How parikshan turns this into a learning loop
After you read this article and click through to the practice link, the parikshan flow integrates four layers:
- The editor runs your code against public tests for instant feedback and against per-session dynamic private tests (generated freshly per session). Synthetic cases include monotonic-increase and monotonic-decrease inputs (where the answer is in the centre), all-zeros, two-element arrays, and tall walls on the ends.
- Hints are graduated. Level 1 prompts you to think about width monotonicity. Level 4 gives you the full move-the-shorter-side rule. Each level docks integrity.
- The AI training assistant in exam mode offers Explain, Review, Find Bugs, Add Comments, Optimise, each costs integrity. In practice mode chat is free.
- The dispute flow runs after the verdict. The most common dispute here is "my brute force is correct but too slow"; the judge is enforcing the time limit, not the algorithm.
Read this concept first, attempt the problem in practice mode, take a hint only when you actually need one, then redo it in exam mode with no help. When you can write the move-the-shorter-side proof on a whiteboard in two minutes, the pattern is in your fingers.
In the AI-integrated workspace
In your future job, the agent writes the code. Your job is to:
- Recognise that any "max product of width and a min cap" question has two pointers as its native algorithm.

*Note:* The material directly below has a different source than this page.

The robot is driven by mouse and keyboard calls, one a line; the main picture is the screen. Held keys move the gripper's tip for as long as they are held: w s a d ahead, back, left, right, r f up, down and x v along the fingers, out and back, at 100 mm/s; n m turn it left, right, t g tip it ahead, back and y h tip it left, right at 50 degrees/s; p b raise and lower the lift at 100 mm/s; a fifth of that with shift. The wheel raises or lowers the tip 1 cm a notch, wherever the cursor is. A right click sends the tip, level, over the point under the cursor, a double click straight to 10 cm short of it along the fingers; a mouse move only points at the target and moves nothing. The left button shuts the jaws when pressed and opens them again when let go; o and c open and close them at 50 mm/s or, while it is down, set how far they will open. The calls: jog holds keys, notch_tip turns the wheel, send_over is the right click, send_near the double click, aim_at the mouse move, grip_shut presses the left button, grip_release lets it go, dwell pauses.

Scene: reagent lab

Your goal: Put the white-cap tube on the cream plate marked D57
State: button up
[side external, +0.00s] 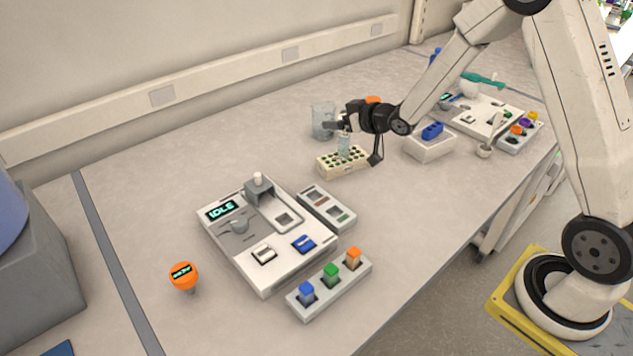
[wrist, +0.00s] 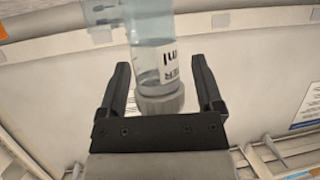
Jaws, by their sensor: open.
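In the wrist view, a pale blue, clear vessel with a printed label and a grey-white cap (wrist: 160,104) shows between the fingers of my gripper (wrist: 163,85). The fingers are apart, with a gap on both sides of it.
A glass beaker (side external: 321,118) stands close behind my gripper. The device (side external: 222,237) with an IDLE screen is at front centre, beside a strip of coloured blocks (side external: 330,286). An orange knob-like object (side external: 183,276) stands left of it. A white box (side external: 430,147) is right of the rack.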

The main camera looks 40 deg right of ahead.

The recognition is the entire skill.
- Tell the agent precisely: "two pointers, converging, move the shorter side". Not "find the best rectangle", that invites a brute force.
- Read the generated code and verify: width is the index gap (not gap + 1), exactly one pointer moves per iteration, the tie-break is correct (either side, but only one).
- Push the edge cases the agent will miss: ties between heights, all zeros, n = 2, monotone arrays where the optimum is at the boundary.
Candidates who can name "this is move-the-shorter-side" within five seconds are the ones who turn AI into leverage. Candidates who can't end up approving a quadratic solution that passes the public tests and times out on a hidden case. parikshan is built to train the first kind.